▶ **Written instruction**: Retype these lines and no others: the line holding "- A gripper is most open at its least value", the line holding "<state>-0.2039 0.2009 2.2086", and all lines between them. Pictures stay out.

---------- Extracted material ----------

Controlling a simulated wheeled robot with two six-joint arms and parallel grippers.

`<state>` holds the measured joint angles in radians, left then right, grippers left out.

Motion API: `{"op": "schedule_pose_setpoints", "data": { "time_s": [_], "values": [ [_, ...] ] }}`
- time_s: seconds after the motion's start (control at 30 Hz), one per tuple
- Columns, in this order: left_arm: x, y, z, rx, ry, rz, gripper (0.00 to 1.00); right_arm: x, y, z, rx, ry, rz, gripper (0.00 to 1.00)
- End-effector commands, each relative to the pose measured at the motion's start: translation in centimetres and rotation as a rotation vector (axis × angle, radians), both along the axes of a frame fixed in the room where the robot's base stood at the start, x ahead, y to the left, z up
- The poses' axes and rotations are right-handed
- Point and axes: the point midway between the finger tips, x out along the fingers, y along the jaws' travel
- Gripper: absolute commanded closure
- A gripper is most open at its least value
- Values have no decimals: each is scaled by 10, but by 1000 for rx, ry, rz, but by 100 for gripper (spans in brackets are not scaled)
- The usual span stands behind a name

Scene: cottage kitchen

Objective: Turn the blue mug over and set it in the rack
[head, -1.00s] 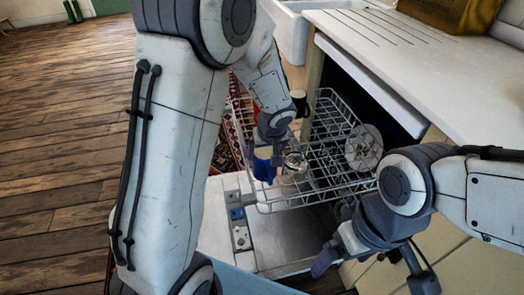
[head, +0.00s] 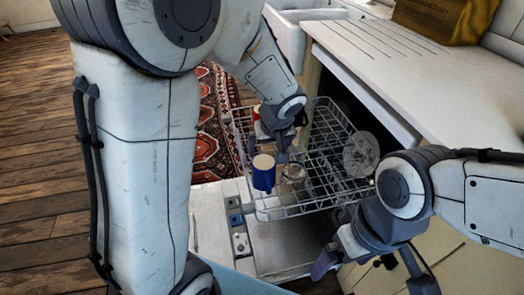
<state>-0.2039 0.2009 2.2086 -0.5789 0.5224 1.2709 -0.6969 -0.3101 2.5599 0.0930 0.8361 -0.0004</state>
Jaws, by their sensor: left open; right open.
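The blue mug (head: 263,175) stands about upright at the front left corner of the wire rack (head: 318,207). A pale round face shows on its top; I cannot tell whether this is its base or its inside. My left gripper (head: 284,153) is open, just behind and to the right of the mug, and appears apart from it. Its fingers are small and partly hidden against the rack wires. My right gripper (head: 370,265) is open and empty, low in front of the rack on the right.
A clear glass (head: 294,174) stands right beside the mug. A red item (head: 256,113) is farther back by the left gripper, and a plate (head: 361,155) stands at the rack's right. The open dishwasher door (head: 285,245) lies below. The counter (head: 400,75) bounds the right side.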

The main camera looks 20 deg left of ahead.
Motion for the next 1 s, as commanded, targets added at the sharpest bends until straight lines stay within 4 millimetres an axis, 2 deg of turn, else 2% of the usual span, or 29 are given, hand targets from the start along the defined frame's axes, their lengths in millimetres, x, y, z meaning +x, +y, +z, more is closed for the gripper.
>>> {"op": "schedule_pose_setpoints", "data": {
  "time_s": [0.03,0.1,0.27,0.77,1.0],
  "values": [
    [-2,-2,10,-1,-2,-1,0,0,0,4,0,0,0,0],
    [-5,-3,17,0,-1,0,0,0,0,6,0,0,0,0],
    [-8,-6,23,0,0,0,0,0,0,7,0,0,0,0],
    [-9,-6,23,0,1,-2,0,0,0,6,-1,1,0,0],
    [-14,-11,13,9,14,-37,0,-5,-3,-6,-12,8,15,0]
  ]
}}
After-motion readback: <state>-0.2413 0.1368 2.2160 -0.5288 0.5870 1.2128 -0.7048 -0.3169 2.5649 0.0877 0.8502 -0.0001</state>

----------
---------- Extracted material ----------

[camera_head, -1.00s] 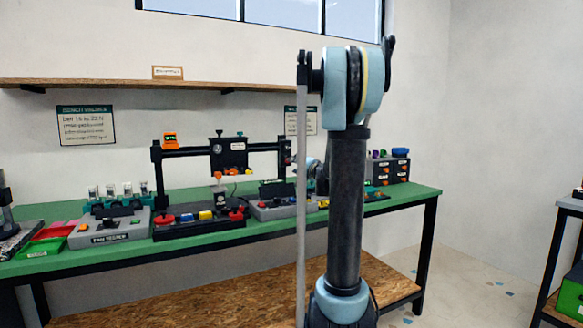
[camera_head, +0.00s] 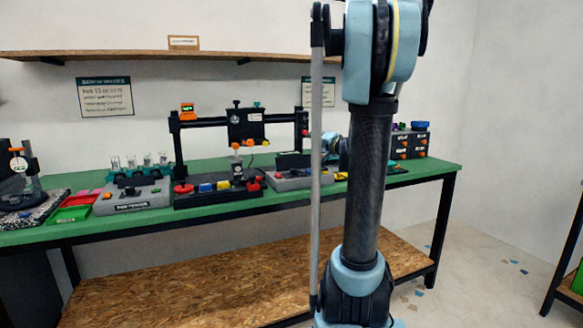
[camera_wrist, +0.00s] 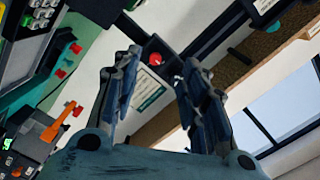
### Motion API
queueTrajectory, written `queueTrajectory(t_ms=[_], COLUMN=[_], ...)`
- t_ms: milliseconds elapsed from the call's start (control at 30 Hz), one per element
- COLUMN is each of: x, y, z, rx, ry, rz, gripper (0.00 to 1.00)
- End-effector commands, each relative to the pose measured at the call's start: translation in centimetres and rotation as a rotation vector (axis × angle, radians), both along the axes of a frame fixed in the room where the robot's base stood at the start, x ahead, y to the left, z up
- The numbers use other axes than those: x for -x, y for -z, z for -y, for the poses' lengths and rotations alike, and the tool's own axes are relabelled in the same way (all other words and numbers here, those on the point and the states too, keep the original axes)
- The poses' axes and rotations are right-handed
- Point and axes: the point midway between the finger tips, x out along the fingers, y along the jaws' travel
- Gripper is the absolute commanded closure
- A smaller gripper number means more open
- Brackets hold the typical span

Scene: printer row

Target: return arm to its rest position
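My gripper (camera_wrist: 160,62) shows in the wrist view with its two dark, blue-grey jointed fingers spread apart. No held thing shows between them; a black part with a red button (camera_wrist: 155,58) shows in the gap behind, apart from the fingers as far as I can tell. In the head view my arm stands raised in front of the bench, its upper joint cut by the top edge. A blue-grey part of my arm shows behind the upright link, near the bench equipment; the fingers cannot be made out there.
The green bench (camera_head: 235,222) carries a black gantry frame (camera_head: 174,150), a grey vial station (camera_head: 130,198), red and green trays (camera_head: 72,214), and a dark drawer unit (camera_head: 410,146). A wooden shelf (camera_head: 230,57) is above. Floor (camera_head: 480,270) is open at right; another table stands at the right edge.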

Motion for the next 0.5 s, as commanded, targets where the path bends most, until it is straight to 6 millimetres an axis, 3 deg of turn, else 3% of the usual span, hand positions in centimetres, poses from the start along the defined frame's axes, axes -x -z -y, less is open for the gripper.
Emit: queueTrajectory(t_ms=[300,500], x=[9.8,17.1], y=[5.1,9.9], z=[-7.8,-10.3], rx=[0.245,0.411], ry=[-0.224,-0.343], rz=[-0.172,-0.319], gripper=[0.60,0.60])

----------

▶ **Result for this task**:
- A gripper is most open at its least value
- Values have no decimals: each is scaled by 10, but by 1000 for rx, ry, rz, but by 100 for gripper (spans in brackets are not scaled)
- The usual span stands behind a name

Scene: cottage kitchen

Objective: Turn the blue mug over and set it in the rack
[head, -1.00s] 
[head, +0.00s] 
<state>-0.2039 0.2009 2.2086 -0.5789 0.5224 1.2709 -0.6969 -0.3101 2.5599 0.0930 0.8361 -0.0004</state>

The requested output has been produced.